When I teach “profiling,” I tell my students that, when referring to sexual killers, they are not use the following terms in my class: “Pervert,” “weirdo,” “wacko,” “monster,” “sicko” . . . regardless of the type of crime(s) the serial killer has committed. My reasoning is that when they use those terms to describe the offender, they have begun the process of structuring a mindset as to the type of person they are looking for when in reality he may be a person studying to become a doctor (Craiglist Killer) or a lawyer (Ted Bundy) or a police officer (Gerard Schaefer).

So no, I don’t believe that “monster” is a descriptor that should be used because the lay person then applies his/her idea of what a “monster” looks or behaves like and consequently, when the offender is identified, the public is shocked at how “normal” he appears.

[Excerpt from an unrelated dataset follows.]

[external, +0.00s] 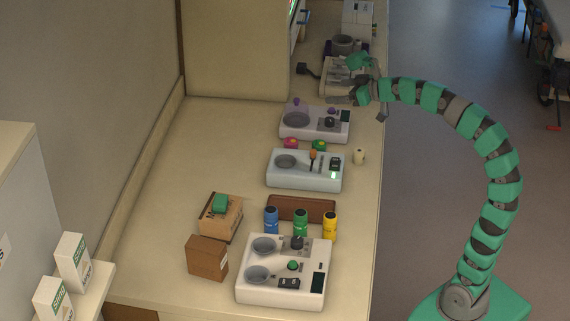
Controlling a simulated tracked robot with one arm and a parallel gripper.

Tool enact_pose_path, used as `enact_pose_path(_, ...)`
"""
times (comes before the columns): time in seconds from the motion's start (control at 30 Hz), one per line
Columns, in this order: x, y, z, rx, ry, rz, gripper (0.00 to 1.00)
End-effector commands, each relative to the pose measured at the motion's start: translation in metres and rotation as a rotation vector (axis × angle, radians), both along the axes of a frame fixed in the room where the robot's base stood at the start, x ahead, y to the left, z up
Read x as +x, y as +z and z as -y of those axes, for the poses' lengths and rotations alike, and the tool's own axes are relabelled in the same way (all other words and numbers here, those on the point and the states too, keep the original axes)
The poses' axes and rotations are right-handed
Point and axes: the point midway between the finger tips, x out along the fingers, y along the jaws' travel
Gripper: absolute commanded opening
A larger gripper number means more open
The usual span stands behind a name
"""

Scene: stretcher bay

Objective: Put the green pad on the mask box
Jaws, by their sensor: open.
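The green pad (220,203) is a small green block resting on top of an open-looking cardboard box (226,224) with dark lettering, which I take to be the mask box. The lettering is too small to read fully. The box stands on the left half of the counter. My gripper (361,88) is open, far from both, at the back right end of the counter near a pale device. I see nothing held between its fingers, though they are small and partly blend with the clutter there.
A plain brown box (207,258) stands in front of the lettered box. White consoles with round dishes (305,169) line the counter's right side. Blue, green and yellow bottles (300,223) stand by a brown tray (287,205). The counter's left middle (200,145) is clear.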

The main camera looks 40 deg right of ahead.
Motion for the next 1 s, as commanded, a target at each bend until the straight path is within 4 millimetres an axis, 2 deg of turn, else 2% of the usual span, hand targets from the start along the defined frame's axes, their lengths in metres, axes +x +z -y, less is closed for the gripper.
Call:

Hazelwood’s powerful observations explain how the police often construct a public identity for a serial killer that is nothing like the actual person. Truth be told, a serial killer is much more likely to come across as the mild-mannered Dennis Rader in person than as the socially constructed monster known as BTK. When law enforcement authorities describe a serial killer in one-dimensional and supernatural terms, they perpetuate a stereotype that harms society by distorting the true nature and extent of the threat represented by the criminal.